Haydarpaşa’ya güzelleme ...






Güzelleme başlığına kanıp şiir falan döktüreceğimi sanmayın , benimki “ başlık kandırmaca yöntemiyle”  okuyucu sayısını arttırma ! , Gazteci  milletinden ! öğrendim  bir deneyeyim dedim , görcez bakalım ne kadar okunacak ?.. 
Sulu ve geveze bir günümde olduğumu yazının girizgahından anlamışsınızdır , son durum raporunu verip ufak , ufak Haydarpaşa’ya intikal edeyim :
Ölmedim ,.Gitmiyom ,..  Kalıpdurum ,.!!  
Nedir bu” Ege ağzı” sorularına yanıt ; Küllükü ! özledim , Egeyi özledim , çekip gidesim var ama Ankara’ya çağrıldım , emir büyük yerden , boynum kıldan ince !.. Gitmezsem  moktan bir ilaca başlamak gibi tehditler savrulacak biliyorum , o yüzden gidimde hem kendimi acındırırım , hemde  sevgili dostumun ülkenin bütün onkologlarına beni gösterme kararlılığına !  katkım olur dedim ve haftaya ;
 “Ankara,  Ankara güzel Ankara
 Seni görmek ister her bahtı kara “
türküsünü çığırarak , dara düşmüş bir  vatandaş olaraktan Ankara’ya gidcem  !! .  
Sonuç olarak Kanserle ilgili geniş raporumu ve kanserdaşlarıma öğütleri Ankara dönüşü sunacağımdan konuyu daha fazla saçmadan Haydarpaşa’ya geçelim …

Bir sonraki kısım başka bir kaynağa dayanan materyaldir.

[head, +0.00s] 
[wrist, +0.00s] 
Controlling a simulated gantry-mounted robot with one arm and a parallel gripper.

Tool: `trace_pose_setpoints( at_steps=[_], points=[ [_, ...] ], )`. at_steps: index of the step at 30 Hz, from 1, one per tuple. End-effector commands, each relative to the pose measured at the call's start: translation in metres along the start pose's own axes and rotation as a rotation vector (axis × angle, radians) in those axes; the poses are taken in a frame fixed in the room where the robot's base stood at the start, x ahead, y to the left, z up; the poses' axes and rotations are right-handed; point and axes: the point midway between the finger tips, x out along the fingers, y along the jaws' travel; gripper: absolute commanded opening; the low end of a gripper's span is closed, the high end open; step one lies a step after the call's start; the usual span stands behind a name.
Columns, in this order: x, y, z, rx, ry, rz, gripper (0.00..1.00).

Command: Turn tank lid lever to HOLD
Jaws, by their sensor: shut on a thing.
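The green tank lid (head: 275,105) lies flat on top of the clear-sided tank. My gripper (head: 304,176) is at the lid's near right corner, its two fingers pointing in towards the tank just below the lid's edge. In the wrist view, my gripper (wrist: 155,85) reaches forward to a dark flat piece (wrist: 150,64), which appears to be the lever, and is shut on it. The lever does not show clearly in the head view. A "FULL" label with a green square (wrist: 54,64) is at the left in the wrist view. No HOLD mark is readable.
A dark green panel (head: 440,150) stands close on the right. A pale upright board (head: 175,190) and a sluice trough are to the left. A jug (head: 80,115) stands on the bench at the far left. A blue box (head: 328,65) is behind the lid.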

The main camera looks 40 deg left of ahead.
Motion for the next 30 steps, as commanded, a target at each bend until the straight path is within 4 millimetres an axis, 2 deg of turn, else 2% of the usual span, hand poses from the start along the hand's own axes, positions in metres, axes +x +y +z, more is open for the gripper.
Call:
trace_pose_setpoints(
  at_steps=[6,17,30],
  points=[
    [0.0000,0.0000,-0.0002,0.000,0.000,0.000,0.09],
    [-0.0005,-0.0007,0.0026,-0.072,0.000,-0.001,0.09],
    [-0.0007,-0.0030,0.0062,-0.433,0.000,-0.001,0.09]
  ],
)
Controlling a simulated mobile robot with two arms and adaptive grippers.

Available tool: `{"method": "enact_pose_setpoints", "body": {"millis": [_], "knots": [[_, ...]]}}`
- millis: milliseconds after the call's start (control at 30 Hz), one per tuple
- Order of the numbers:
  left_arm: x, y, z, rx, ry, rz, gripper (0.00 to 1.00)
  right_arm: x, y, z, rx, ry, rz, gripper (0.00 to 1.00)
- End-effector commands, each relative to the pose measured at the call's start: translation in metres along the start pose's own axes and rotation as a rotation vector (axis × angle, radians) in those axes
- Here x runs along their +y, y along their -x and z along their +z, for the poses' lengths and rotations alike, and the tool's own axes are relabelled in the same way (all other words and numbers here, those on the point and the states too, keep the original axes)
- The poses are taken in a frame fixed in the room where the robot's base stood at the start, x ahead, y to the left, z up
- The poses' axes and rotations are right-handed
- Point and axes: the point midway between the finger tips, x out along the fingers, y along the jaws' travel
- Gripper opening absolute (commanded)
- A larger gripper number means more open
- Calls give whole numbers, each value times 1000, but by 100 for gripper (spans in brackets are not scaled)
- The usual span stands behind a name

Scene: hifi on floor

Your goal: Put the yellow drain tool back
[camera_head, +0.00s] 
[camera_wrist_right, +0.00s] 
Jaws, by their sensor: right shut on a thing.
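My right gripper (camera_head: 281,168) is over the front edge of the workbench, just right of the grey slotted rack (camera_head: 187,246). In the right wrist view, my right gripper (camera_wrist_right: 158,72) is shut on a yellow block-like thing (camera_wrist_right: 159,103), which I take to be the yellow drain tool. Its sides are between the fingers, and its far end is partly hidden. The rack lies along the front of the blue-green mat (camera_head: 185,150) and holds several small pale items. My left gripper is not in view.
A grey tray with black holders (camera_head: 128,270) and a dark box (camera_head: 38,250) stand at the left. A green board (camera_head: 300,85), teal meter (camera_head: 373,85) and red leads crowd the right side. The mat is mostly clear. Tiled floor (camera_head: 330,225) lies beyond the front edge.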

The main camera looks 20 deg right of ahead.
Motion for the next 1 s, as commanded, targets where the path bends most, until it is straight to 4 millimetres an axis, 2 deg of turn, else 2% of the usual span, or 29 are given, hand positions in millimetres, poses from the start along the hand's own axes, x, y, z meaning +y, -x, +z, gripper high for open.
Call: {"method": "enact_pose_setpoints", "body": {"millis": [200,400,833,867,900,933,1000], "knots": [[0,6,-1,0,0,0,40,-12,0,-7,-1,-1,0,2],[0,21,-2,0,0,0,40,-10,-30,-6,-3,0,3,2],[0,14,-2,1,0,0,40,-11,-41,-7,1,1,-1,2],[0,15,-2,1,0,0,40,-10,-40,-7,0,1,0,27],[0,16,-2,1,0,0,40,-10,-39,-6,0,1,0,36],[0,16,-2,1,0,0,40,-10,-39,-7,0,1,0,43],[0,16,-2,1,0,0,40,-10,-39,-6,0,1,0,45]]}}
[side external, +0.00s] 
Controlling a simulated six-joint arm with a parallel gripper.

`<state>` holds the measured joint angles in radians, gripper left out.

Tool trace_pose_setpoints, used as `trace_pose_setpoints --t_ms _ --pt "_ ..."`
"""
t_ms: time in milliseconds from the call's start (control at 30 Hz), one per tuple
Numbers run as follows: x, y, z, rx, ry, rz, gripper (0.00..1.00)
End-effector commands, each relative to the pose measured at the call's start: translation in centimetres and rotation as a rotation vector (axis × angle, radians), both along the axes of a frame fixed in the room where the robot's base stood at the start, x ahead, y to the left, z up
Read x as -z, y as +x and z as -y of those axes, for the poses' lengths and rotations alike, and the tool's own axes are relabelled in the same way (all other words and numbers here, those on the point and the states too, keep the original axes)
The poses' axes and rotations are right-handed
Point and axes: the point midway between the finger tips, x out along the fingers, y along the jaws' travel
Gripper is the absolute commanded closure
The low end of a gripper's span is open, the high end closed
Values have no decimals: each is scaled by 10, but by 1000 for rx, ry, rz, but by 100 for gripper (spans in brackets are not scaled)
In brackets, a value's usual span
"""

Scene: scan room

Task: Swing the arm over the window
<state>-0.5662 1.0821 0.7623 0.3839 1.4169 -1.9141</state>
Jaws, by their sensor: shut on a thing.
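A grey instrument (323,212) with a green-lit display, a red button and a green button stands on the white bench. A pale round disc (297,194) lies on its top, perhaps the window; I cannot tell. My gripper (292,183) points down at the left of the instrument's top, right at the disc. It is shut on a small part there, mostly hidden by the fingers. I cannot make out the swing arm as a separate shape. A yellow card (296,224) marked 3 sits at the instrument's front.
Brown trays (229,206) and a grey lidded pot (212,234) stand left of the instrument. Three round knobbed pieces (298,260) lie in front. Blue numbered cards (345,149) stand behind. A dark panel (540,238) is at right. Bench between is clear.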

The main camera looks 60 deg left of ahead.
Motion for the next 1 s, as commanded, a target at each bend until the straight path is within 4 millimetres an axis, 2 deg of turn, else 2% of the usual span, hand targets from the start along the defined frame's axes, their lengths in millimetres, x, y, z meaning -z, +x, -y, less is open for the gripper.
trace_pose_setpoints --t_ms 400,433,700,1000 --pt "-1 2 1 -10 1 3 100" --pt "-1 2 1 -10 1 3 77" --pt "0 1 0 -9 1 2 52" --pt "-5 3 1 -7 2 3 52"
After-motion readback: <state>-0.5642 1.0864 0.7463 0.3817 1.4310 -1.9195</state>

Efendimm ,..  nerden çıktı bu Haydarpaşa  muhabbeti dediğinizi duyar gibiyim , hemen izah ediim ;
II.Abdülhamit zamanında İstanbul – Bağdat demiryolu hattının  başlangıç istasyonu olarak , taaaa  1908 de yaptırılan 104 yıllık haşmetli Alman yapımı binanın ,… Ve dahi  İstanbul’un Anadoluyla bağlantısını sağlayan  tüm demiryolu taşımacılığının bir çırpıda yok edilmesine ,..  
2 yıl (iki koca yıl ) Tren Miren yok kardeşim , hayden işinize !,. Bu Fetva ve TOplu Katliam İdaresiyle ! ve de başkanlarıyla ilgili yerli yersiz konuşanı da , yazanı da !!  Ufalarım haa ,.. mantığındaki açıklamalara ,.. 2 yıl sonrada Haydarpaşa'ya tren mren gelmeyeceğinin İstanbul Başefendisi tarafından gayet sarih olarak " çünkü metro bitiyor " gibi (Paris -Londra vb. kentlerde metro mu yok ? Gar mı ?!! ) absürd bir argümanla açıklanmasına karşın ,..   Oluşamayan kamuoyu ! , duyarsızlık ve ilgisizlik ,.. tahammül sınırlarımı zorlayınca  Haydarpaşa’ya gitmek üzere kendimi sokağa atma kararım , Kar , Tipi ve benim kamuoyu ! (Aslı ve Mustafa ) tarafından aklı selime davet edilmemle gerçekleşemedi .
Dün itibariyle hava biraz  yumuşayınca hiç olmazsa Eski iskeleden (Beşiktaş iskelesi ) uzaktan da olsa birkaç fotoğraf çekip , güle güle Haydarpaşa demek üzere Kadıköy’e indim . Objektifimin yetersizliği ve ışık yoksunluğu iyi fotoğrafa engeldi ama – benimki de tam oynayamayan gelin öyküsü gibi oldu !! – maksadım durum belgesi oluşturmaktı , iyi fotoğraf değil .
Fotoğrafları paylaşıp yanına bir iki kelâm edeyim dedim ve geçtim klavyenin  başına . Bu arada farkettim ki  Haydarpaşa’ya ve Demiryolu taşımacılığına ağıt yakmadan duramayacağım , girişteki sululuklarımda durumu hafifletmek için kurgulanmıştır yoksa içim kan ağlamaktadır ,. işte durum budur ! …
Ağıt yakmak kelimesini bilinçli kullandım , zira Haydarpaşa Garının kaderi herhalde , gar bana hep hüznü çağrıştırır . Bu çağrışımın nedenleri üzerine düşününce ; tren istasyonları zaten ayrılıklar ve gitmekler  üzerine kuruludur , hüzünlü yerlerdir gibi söylemlerin ötesinde bir şey çıktı karşıma  “ Yeşilçam filmleri “!!. 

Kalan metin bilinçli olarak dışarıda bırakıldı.